Was es vor allem braucht, ist ein Kulturwandel in Wirtschaft und Gesellschaft. Frauen müssen mit positiven Aktionen ihre Leistungen in den Vordergrund stellen und sich eine Bühne schaffen, auf der sie gesehen und wertgeschätzt werden. Das können sie am besten in der Arbeitswelt.

In Unternehmen müssen veraltete, männliche Strukturen aufgebrochen werden. Dafür braucht es mehr Frauen in Führungspositionen. An der Qualifikation mangelt es nicht: Mehr als die Hälfte der Studierenden sind mittlerweile Frauen.

Wirtschaftlicher Schaden nicht ausreichend

Der wirtschaftliche Schaden eines einmaligen Streiktags, an dem die meisten Arbeitnehmerinnen ohnehin nicht teilnehmen dürfen, reicht nicht aus, um die Interessen der Frauen wirklich umzusetzen. Er schafft vielleicht Sichtbarkeit, aber nicht den nötigen Druck auf Unternehmen, um einen wirklichen Wandel herbeizuführen.

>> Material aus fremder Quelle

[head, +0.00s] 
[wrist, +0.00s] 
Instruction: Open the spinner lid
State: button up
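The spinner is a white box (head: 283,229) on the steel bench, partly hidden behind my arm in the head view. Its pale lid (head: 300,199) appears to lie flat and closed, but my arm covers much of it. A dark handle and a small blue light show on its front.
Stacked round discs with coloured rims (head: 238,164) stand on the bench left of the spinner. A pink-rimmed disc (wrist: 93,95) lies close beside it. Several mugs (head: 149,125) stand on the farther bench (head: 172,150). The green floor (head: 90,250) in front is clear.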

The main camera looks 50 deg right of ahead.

Dennoch kostet die Aktion viel Geld. Dieses wäre besser in konkrete Massnahmen zur Förderung und Gleichstellung von Frauen angelegt – etwa Investitionen in den Ausbau von Angeboten zur Kinderbetreuung, flexiblere Arbeitsformen zur besseren Vereinbarkeit von Beruf und Familie.

So aber läuft der Frauenstreik Gefahr, als einmalige, wenn auch kollektive Solidaritätsbekundung à la «me too» oder «Je suis Paris» in die Geschichte einzugehen. Bleibt nur zu hoffen, dass nicht noch einmal 28 Jahre bis zum nächsten Protest vergehen.